YOUR INSTRUCTIONS ▸
Reproduce the complete listing without any deviation.

** BEGIN DATASET EXCERPT **

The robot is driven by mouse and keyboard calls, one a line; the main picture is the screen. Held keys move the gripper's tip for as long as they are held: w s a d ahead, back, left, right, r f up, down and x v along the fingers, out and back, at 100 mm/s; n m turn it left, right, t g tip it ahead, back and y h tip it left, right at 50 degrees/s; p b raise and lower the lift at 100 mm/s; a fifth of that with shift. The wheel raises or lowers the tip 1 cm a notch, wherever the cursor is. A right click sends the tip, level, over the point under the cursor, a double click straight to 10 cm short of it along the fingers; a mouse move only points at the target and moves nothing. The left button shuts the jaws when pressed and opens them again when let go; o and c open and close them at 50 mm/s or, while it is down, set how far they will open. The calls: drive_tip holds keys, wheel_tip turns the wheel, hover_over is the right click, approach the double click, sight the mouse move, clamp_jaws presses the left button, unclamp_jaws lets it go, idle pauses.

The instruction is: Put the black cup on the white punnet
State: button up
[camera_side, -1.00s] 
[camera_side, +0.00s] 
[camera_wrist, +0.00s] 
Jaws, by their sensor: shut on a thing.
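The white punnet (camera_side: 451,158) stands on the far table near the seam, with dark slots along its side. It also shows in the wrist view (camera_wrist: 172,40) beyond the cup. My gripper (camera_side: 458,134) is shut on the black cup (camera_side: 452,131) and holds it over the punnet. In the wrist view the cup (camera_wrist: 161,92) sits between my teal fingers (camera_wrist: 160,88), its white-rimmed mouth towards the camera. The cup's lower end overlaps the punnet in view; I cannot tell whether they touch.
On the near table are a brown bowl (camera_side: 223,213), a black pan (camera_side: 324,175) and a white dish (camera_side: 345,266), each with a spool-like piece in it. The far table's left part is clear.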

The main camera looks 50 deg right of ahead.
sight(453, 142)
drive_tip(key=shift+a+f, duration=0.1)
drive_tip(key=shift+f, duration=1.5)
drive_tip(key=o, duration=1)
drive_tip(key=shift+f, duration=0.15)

** END DATASET EXCERPT **

ANSWER FOR THIS EXERCISE ▸
The robot is driven by mouse and keyboard calls, one a line; the main picture is the screen. Held keys move the gripper's tip for as long as they are held: w s a d ahead, back, left, right, r f up, down and x v along the fingers, out and back, at 100 mm/s; n m turn it left, right, t g tip it ahead, back and y h tip it left, right at 50 degrees/s; p b raise and lower the lift at 100 mm/s; a fifth of that with shift. The wheel raises or lowers the tip 1 cm a notch, wherever the cursor is. A right click sends the tip, level, over the point under the cursor, a double click straight to 10 cm short of it along the fingers; a mouse move only points at the target and moves nothing. The left button shuts the jaws when pressed and opens them again when let go; o and c open and close them at 50 mm/s or, while it is down, set how far they will open. The calls: drive_tip holds keys, wheel_tip turns the wheel, hover_over is the right click, approach the double click, sight the mouse move, clamp_jaws presses the left button, unclamp_jaws lets it go, idle pauses.

The instruction is: Put the black cup on the white punnet
State: button up
[camera_side, -1.00s] 
[camera_side, +0.00s] 
[camera_wrist, +0.00s] 
Jaws, by their sensor: shut on a thing.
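The white punnet (camera_side: 451,158) stands on the far table near the seam, with dark slots along its side. It also shows in the wrist view (camera_wrist: 172,40) beyond the cup. My gripper (camera_side: 458,134) is shut on the black cup (camera_side: 452,131) and holds it over the punnet. In the wrist view the cup (camera_wrist: 161,92) sits between my teal fingers (camera_wrist: 160,88), its white-rimmed mouth towards the camera. The cup's lower end overlaps the punnet in view; I cannot tell whether they touch.
On the near table are a brown bowl (camera_side: 223,213), a black pan (camera_side: 324,175) and a white dish (camera_side: 345,266), each with a spool-like piece in it. The far table's left part is clear.

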The main camera looks 50 deg right of ahead.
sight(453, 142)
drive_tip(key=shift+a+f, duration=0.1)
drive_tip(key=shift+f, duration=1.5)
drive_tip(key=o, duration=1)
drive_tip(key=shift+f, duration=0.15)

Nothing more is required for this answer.